Dame Myra's pupil Prof. Piers Lane of the Royal Academy of Music introduced the concerts, the first reflecting the calm and 'spirituality' Londoners sought and found through music in the National Gallery (bereft of painings) at the time. Her pupil Yonty Solomon gave a performance of the Goldberg Variations played con amore and con molto pedale which sounded suitably old fashioned, but was gratifyingly free of rhythmic indulgences. To characterise it, think of Glenn Gould; the complete opposite in every way. The audience - gathered in the same domed gallery space as for those wartime concerts - relished its quiet concentration, as would have those in the Forties.

 

Rarely can an account of Schumann's 'Carnaval' have been so totally engaging (unless when played by nine pianists at Dame Myra's New Year's Day concert 1940).

 

Thanking the nine distinguished pianists afterwards, Piers Lane (pupil of Yonty Solomon) reminded us all how challenging a task it was to play just one of the Scenes mignonnes without opportunity to warm up or time to settle down. Some of the pianists may not hurry to hear the souvenir recording made of the concert, but the audience took the inevitable little mishaps with benign indulgence! Notably unblemished survivors of the ordeal were Julius Drake (accompanists are practised in coping with instant emergencies), Hamish Milne (secure and expressive in Eusebius and Promenade) and the Japanese pianist Haruko Seki (greatgrand pupil through Piers Lane of Myra Hess), for me the star of the afternoon.

 

To finish they let their hair down in Rachmaninoff, Chaminade and Czerny, fitting six and eight hands, and three and four piano stools, at the keyboard.

 

A fascinating afternoon and a nostalgic reminder of those life-enhancing concerts during the War.

 

 

P.S. October,

It has been a pleasure to renew acquaintance with Myra Hess's own playing of Carnaval on a newly released broadcast recording from 1950 (BBC Legends BBCL 4201-2).
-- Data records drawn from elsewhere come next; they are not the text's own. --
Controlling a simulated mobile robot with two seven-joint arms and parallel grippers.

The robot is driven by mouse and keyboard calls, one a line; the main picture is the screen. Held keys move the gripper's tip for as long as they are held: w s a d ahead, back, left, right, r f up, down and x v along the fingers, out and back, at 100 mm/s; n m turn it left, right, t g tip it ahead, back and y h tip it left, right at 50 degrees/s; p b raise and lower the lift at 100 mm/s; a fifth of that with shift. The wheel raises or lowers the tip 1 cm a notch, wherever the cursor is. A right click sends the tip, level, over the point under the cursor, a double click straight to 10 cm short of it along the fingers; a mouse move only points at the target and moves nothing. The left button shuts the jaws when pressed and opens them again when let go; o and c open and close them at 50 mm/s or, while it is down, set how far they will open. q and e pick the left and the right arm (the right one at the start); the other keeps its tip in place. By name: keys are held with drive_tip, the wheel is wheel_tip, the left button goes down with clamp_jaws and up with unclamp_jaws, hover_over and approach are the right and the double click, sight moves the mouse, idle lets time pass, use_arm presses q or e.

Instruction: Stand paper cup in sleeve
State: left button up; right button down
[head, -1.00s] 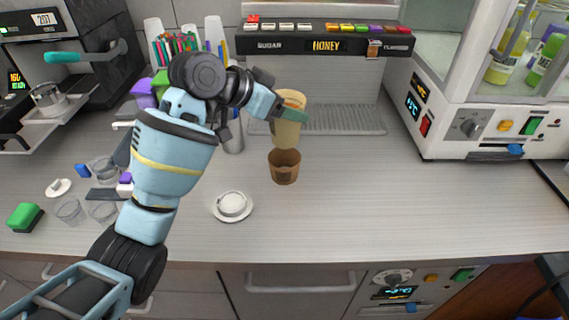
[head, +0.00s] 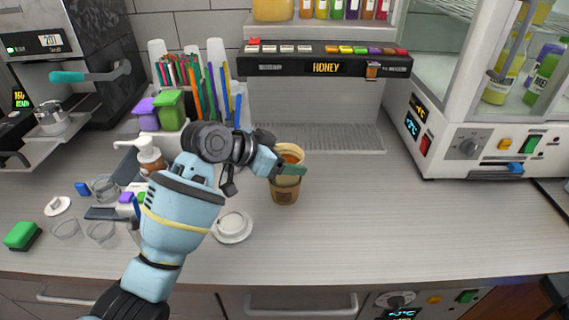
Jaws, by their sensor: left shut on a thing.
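The paper cup (head: 290,152) is tan and upright, with an orange-brown inside showing at its open top. My left gripper (head: 288,170) is shut on the cup's side, its green fingers across the cup below the rim. The brown cardboard sleeve (head: 285,193) stands on the counter directly under the cup. The cup's lower part is hidden inside or behind the sleeve; the two line up, but how deep the cup sits cannot be told. My right gripper is not in view.
A white saucer with a lid-like piece (head: 232,226) lies just left of the sleeve. The syrup dispenser (head: 325,63) stands behind, over a drip tray (head: 330,138). A white machine (head: 470,150) is at the right. The counter (head: 400,220) right of the sleeve is clear.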

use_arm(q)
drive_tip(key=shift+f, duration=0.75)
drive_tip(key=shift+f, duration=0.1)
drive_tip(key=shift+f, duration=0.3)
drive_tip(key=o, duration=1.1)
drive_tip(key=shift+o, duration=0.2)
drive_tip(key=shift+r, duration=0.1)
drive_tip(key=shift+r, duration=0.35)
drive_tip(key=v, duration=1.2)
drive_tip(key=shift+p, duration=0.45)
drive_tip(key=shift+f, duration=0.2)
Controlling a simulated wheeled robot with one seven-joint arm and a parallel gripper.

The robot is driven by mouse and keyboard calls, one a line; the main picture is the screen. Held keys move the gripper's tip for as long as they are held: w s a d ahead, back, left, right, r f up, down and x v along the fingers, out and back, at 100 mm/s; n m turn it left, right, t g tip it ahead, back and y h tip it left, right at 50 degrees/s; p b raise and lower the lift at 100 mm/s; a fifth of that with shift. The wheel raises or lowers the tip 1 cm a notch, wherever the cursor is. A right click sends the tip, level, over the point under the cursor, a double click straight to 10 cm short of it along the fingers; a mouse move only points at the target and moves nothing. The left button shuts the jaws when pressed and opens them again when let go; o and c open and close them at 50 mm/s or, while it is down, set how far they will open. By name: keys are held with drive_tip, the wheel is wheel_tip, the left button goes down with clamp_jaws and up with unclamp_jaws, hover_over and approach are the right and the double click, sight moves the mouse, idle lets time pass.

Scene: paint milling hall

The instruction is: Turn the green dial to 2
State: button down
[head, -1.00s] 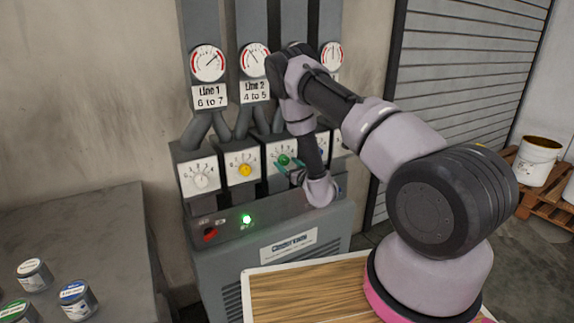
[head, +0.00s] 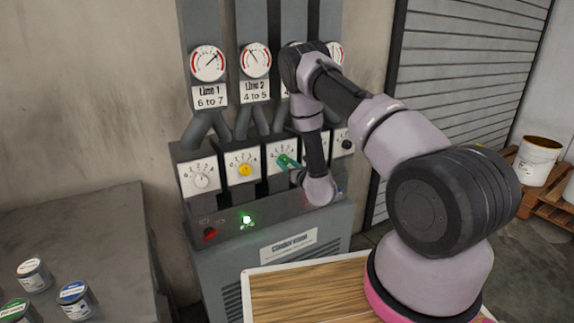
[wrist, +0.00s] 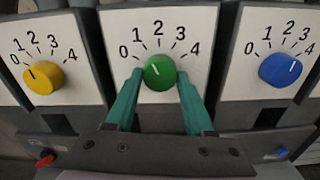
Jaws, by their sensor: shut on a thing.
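The green dial (wrist: 160,72) is on a white panel marked 0 to 4. In the wrist view its white pointer line leans up and left, roughly toward the 1. My gripper (wrist: 160,77) has its two teal fingers on the left and right sides of the dial, shut on it. In the head view the gripper (head: 289,162) reaches the third panel from the left and covers most of the green dial.
A yellow dial (wrist: 43,77) is on the left and a blue dial (wrist: 280,70) on the right. A red switch (head: 210,234) and a lit green lamp (head: 246,219) are on the cabinet below. Gauges (head: 208,63) hang above. Paint cans (head: 76,299) stand on the left bench.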

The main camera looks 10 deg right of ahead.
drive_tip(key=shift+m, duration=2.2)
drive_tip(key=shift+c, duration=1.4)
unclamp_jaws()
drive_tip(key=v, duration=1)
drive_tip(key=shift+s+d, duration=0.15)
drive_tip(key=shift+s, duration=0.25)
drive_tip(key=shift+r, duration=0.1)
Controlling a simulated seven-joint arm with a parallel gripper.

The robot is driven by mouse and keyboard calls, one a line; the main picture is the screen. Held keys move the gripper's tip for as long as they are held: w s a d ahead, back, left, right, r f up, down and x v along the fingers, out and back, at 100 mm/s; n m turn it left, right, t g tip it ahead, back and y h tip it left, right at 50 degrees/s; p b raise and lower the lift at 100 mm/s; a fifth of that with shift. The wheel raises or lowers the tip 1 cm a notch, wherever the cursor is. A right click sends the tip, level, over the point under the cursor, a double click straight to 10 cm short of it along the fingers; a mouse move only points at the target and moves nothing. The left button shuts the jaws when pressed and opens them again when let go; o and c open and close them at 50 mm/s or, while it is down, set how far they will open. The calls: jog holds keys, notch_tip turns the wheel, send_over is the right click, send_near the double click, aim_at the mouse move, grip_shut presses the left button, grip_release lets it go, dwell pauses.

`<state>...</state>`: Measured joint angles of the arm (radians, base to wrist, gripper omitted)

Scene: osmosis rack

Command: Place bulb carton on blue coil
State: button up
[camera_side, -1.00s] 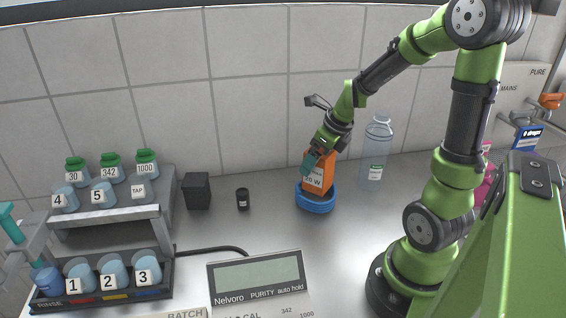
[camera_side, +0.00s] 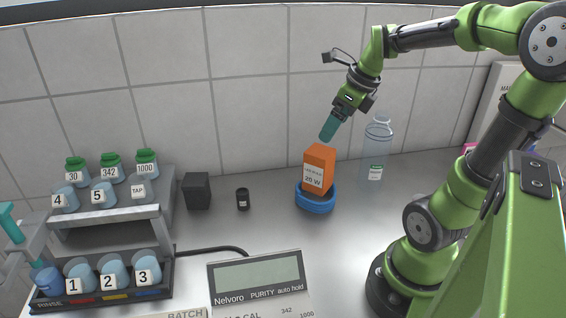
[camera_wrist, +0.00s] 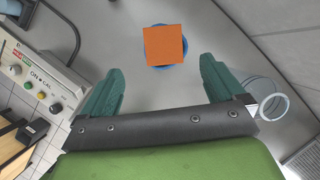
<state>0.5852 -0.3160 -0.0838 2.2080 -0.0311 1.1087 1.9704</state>
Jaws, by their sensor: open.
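The orange bulb carton (camera_side: 320,167) with a white "20 W" label stands upright on the blue coil (camera_side: 317,204), which lies on the bench. In the wrist view the carton's orange top (camera_wrist: 164,45) covers most of the coil, and a blue rim (camera_wrist: 152,61) shows around it. My gripper (camera_side: 328,130) is above the carton and apart from it. In the wrist view my gripper (camera_wrist: 158,80) has its two green fingers wide apart with nothing between them.
A clear bottle (camera_side: 376,155) stands right of the coil. A small black jar (camera_side: 243,199) and a dark box (camera_side: 197,191) stand to the left. A purity meter (camera_side: 258,280) is in front. A rack (camera_side: 105,215) of numbered containers is at far left.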

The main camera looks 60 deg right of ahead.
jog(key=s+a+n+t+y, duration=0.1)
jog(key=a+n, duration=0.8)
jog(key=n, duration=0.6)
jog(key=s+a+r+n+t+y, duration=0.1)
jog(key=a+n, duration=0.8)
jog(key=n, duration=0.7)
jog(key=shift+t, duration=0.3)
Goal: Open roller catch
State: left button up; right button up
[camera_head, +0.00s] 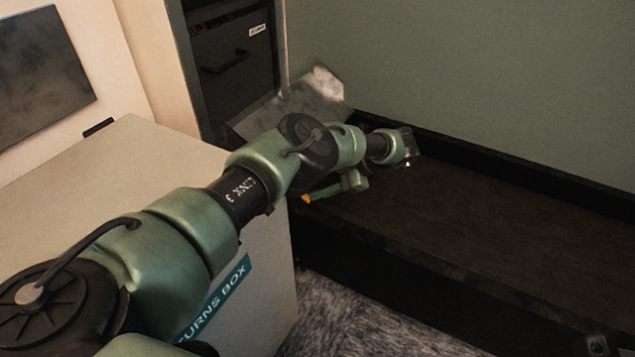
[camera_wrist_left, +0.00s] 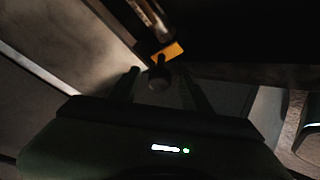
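The roller catch seems to be the orange piece (camera_wrist_left: 168,53) with a dark round knob (camera_wrist_left: 157,77) just below it in the left wrist view. In the head view a small orange spot (camera_head: 305,199) shows at the left end of the dark roller bed, beside my left gripper (camera_head: 322,192). My left gripper also shows in the wrist view (camera_wrist_left: 160,88), its two dark fingers apart, one on each side of the knob. I cannot tell whether they touch it. My arm hides much of this area in the head view. My right gripper is not in view.
A pale returns box (camera_head: 270,305) stands under my left arm. A grey metal chute or plate (camera_head: 315,92) lies behind the arm, with a dark drawer cabinet (camera_head: 232,60) beyond. The dark bed (camera_head: 480,230) runs right beneath a green panel (camera_head: 480,70).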

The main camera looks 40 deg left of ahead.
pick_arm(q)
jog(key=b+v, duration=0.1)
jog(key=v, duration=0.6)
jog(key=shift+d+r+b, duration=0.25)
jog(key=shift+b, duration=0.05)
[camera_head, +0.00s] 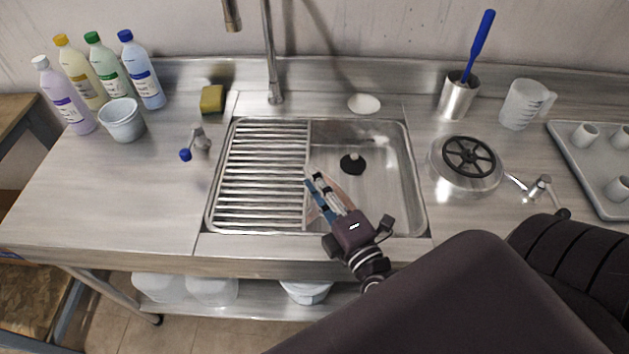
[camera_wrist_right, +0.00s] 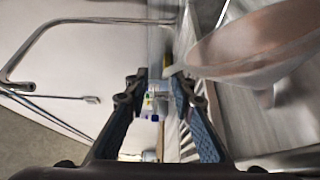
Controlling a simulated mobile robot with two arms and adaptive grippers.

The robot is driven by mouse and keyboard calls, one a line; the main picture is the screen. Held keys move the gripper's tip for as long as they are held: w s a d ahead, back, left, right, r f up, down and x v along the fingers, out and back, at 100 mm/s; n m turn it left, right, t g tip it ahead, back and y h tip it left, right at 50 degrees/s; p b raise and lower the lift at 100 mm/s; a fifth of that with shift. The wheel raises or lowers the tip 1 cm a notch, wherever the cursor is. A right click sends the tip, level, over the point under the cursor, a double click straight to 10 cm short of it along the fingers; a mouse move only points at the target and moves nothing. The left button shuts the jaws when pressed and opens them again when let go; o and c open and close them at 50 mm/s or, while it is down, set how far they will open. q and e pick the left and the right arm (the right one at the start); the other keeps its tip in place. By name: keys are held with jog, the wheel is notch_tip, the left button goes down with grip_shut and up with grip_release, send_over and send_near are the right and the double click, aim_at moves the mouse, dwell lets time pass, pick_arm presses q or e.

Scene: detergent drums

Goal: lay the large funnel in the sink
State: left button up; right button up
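The large funnel, pale pinkish and translucent, shows in the right wrist view (camera_wrist_right: 250,45) beside my fingers, with its spout toward the lower right. In the head view only a pinkish edge of it (camera_head: 349,202) shows beside my right gripper, which hides most of it. It is at the front of the sink (camera_head: 395,205); I cannot tell whether it touches the bottom. My right gripper (camera_head: 314,176) is over the sink's front middle, near the rack edge. Its fingers stand apart with a gap between the tips (camera_wrist_right: 158,82), and nothing is clearly clamped there. My left gripper is not in view.
A slatted rack (camera_head: 262,170) covers the sink's left half; a black plug (camera_head: 352,164) lies in the right basin. A tap (camera_head: 271,60) stands behind.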

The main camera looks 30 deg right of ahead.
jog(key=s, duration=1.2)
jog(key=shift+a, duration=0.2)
Jeremy Siepmann says that she never liked the microphone, and finds here uneasiness occasionally evident; maybe, but far less so than that of those who commemorated her by sharing Carnaval at the National Gallery in September. The CD has her still impressive Haydn (Sonata in Eb Hob XVI:52) recorded after her stroke, and her beloved Bach (English Suite No 2 etc).